OHS Compliance Legal Briefing: Joint Health and Safety Committees (JHSC)
- adapted from the May 2019 issue of OHS Insider

Although workplace safety committees are found at work sites across the world, Canada is one of the few places where they’re mandatory. Reason: In most industrialized countries, almost all responsibility for workplace health and safety falls on the employer. But Canadian OHS laws are based on the Internal Responsibility System (IRS) theory in which keeping the workplace safe is a shared responsibility among not only employers but also workers, supervisors and other stakeholders.

When is a JHSC or Occupational Health & Safety (OHS) Committee Required?

An employer must establish an OHS committee at any workplace [by Saskatchewan law, where 10 or more] workers are regularly employed. For construction sites, the need for an OHS committee is determined not by simply the number of workers but also whether the project is expected to last at least 90 days.

Who Creates an OHS Committee?

In most cases, the employer is responsible for establishing an OHS committee at its workplace.

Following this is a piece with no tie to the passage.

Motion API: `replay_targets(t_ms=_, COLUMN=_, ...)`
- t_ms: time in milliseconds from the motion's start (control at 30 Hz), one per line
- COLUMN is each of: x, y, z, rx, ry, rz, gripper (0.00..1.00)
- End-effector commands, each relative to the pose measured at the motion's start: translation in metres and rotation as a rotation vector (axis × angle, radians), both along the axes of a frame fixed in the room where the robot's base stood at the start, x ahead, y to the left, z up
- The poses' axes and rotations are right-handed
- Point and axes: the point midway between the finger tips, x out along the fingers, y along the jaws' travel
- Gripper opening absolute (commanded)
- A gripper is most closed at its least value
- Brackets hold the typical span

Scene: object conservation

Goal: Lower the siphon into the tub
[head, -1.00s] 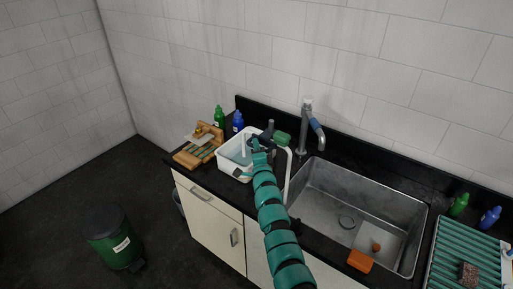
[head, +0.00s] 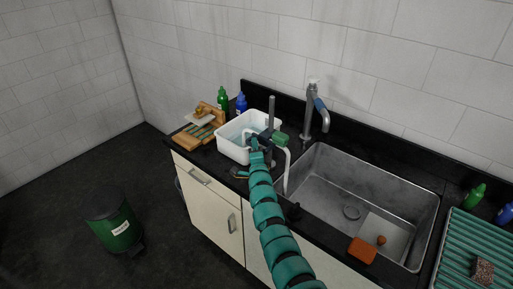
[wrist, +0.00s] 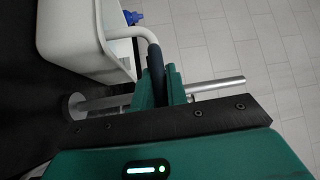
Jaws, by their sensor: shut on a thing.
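The white tub (head: 228,147) stands on the counter left of the sink and holds pale blue water. My gripper (head: 258,152) is at the tub's front right side, shut on the dark section of the siphon (wrist: 157,75). The siphon's green bulb (head: 281,139) is just right of the gripper, and its white hose (head: 287,170) hangs down at the sink's left edge. In the wrist view, pale hose (wrist: 128,33) runs from the grip across the rim of the tub (wrist: 62,35). The hose end inside the tub is hidden there.
A grey upright rod (head: 271,110) stands close to my gripper. The sink (head: 325,180) with a faucet (head: 312,110) is to the right.

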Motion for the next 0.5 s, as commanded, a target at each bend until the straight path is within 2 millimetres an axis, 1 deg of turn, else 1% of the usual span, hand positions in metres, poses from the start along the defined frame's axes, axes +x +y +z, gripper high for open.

Exception: At construction projects where workers of 2 or more employers work, the OHS committee must be established by the employer designated as constructor (aka, primary or general contractor).

How an OHS Committee Is Created?

The first step is to select the worker and management members and have each group choose one of their number to serve as co-chair. Once the members and co-chairs are in place, the OHS committee holds its first meeting at which members adopt a document called the Terms of Reference or Rules of Procedure setting out the OHS committee’s purpose and operating procedures, including the OHS committee’s goals and functions; the roles, responsibilities and term lengths of individual members and co-chairs; and how meetings will be run and how often they’ll be held; etc. In Saskatchewan, the frequency of meetings is set out as follows:

41(1) Subject to subsection (2), a committee shall:
(a) hold its first meeting within two weeks after being established;
(b) hold three subsequent meetings at intervals not exceeding one month; and
(c) after that, hold regular meetings at intervals not exceeding three months

How Committee Members Designated?

39(1) An employer or contractor who is required to establish a committee shall:
(a) in designating the members:
(ii) ensure that there is a sufficient number of members representing workers on the committee to equitably represent groups of workers who have substantially different occupational health and safety concerns;

How Long Can OHS Committee Members Serve?

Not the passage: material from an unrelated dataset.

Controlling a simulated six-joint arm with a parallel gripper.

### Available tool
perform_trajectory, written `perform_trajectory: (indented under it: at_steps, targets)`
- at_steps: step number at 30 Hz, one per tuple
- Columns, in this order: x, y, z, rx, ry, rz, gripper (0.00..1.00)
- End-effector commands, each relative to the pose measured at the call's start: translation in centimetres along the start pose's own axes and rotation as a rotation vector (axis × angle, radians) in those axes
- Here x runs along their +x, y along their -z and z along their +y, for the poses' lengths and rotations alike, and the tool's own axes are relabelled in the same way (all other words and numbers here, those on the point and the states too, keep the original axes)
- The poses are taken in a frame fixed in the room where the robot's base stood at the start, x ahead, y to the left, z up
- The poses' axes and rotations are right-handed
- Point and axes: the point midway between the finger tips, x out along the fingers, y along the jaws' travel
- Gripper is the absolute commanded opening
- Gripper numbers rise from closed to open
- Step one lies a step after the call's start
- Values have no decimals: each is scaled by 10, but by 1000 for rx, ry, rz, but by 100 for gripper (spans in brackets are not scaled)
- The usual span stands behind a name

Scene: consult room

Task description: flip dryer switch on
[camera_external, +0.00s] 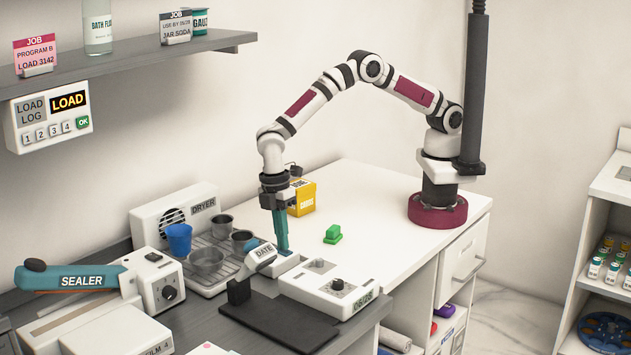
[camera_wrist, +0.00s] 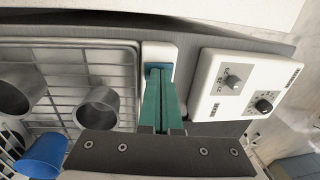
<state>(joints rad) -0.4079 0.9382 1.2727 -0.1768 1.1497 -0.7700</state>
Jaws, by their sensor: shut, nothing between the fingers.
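The white dryer (camera_external: 180,213), labelled DRYER and with a round grille, stands behind a wire rack (camera_external: 215,268) holding cups. My gripper (camera_external: 284,250) points down beside the rack, its teal fingers together and empty. In the wrist view the fingertips (camera_wrist: 160,72) are over a narrow white housing (camera_wrist: 159,52) between the rack and a knobbed control box. A blue part shows at the fingertips on this housing, partly covered by them. I cannot tell whether it is the dryer switch, its position, or whether the fingers touch it.
The white control box (camera_external: 330,291) with knobs stands right of my gripper, with a DATE-labelled part (camera_external: 263,254) close by. A blue cup (camera_external: 179,239) and several metal cups are on the rack. A green block (camera_external: 333,234) and yellow box (camera_external: 303,197) are behind. The white counter has free room.

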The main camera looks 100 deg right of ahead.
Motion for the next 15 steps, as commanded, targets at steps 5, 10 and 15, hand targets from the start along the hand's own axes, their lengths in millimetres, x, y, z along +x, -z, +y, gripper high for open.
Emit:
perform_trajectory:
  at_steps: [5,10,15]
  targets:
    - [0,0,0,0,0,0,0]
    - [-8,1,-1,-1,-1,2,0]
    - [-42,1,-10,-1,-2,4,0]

In Saskatchewan, the term of an OHS committee member can be up to 3 years and the member can be re-elected.

What are the Core Functions of the OHS Committee?

Core OHS committee functions under OHS laws include participating in workplace hazard identification and assessment; consulting in the development and review of required OHS programs and policies; helping to create worker training and education programs; holding and documenting regular and special meetings; recommending health and safety measures to the employer/constructor; helping to resolve worker health and safety complaints.